COLUMBIA — Educator Okpara Nosakhere outlined on Thursday what he described as some of the problems in today's educational system, calling for change not only within the schools, but at home.
"We're at a time when the educational system across the country is floundering," said Nosakhere, who spoke to about 30 parents and educators at St. Luke United Methodist Church for a meeting sponsored by the newly formed Black Parents Association of Columbia Public Schools.
Nosakhere has more than 25 years of experience as an educator. He has worked as a principal at both elementary and high schools and is now a senior consultant for Educational Management Associates, a Kansas City-based firm that helps schools develop strategies for success.
Nosakhere said special education is a growing problem in schools. Children who get labeled as needing special education classes early in school develop such low self-esteem that by high school, "they don't want to be in an environment that's conducive to destruction" and drop out, he said.
"Now, we're seeing special education (classes) grow and grow just like we're seeing prisons grow and grow," he said.
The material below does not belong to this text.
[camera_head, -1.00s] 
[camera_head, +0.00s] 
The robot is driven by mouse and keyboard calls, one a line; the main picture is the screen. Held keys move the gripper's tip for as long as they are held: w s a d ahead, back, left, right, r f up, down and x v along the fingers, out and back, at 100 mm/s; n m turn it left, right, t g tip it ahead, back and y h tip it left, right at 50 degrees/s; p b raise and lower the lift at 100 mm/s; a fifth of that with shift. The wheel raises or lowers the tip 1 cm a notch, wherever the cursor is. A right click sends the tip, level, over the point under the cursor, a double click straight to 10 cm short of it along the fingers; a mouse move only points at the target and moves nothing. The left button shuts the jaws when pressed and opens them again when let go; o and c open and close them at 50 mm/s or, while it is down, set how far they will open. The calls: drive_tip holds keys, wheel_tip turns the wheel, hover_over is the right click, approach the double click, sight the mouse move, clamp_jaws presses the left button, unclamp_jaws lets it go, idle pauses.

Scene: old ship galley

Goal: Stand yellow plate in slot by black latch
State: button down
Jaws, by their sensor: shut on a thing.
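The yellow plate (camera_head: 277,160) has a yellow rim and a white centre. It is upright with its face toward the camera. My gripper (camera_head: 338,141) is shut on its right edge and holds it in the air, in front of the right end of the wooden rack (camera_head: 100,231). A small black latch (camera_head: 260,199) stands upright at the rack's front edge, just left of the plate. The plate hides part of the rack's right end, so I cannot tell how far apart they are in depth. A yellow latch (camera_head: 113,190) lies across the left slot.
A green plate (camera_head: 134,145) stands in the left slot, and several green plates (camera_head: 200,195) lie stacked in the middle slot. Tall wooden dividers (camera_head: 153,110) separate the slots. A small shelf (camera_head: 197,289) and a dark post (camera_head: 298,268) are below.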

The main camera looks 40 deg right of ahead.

Nosakhere said that teachers who don't know what to do with disruptive students often wash their hands of them by sending them to the office.
"If there's no discipline in the school, education is out the window," Nosakhere said.
This could potentially start a cycle of dysfunction in which these children are viewed as unimportant. They could slip through the cracks, but if they got the attention they needed, whether at home or at school, they could have the potential to succeed, Nosakhere said.
Nosakhere said one reason that children might have trouble in school is that while learning styles have changed over the years, teaching styles have remained the same.
"We know that children don't learn the same," Nosakhere said. "These children are very, very bright. They're exposed to a lot more information than we were when we were children."
Nosakhere said that teachers and parents collectively have become disconnected from children's progress in school and, in some cases, lost sight of what is best for each child.
Nosakhere called for parents and teachers to work together to ensure the success of all children. He said parents must hold those in charge of the schools accountable. Additionally, teachers and school board members should know parental expectations, and parents should take responsibility at home to help teachers meet those expectations, he said.
In the discussion that followed his lecture, Nosakhere said everyone should take responsibility for that change.
"The change doesn't start with (President Obama) — it starts with each and every one of us," Nosakhere said. "We're all in this same boat together. We either paddle in the same direction or we spin in circles."
Audience member Vincent St. Omer, who was an educator before retiring in 2004, called for a return to more traditional levels of involvement within the community.
"We have to get back to the village concept," St. Omer said. "If teachers know the expectations of the parents, and the parents hold them accountable, it is less likely for (them) to misbehave."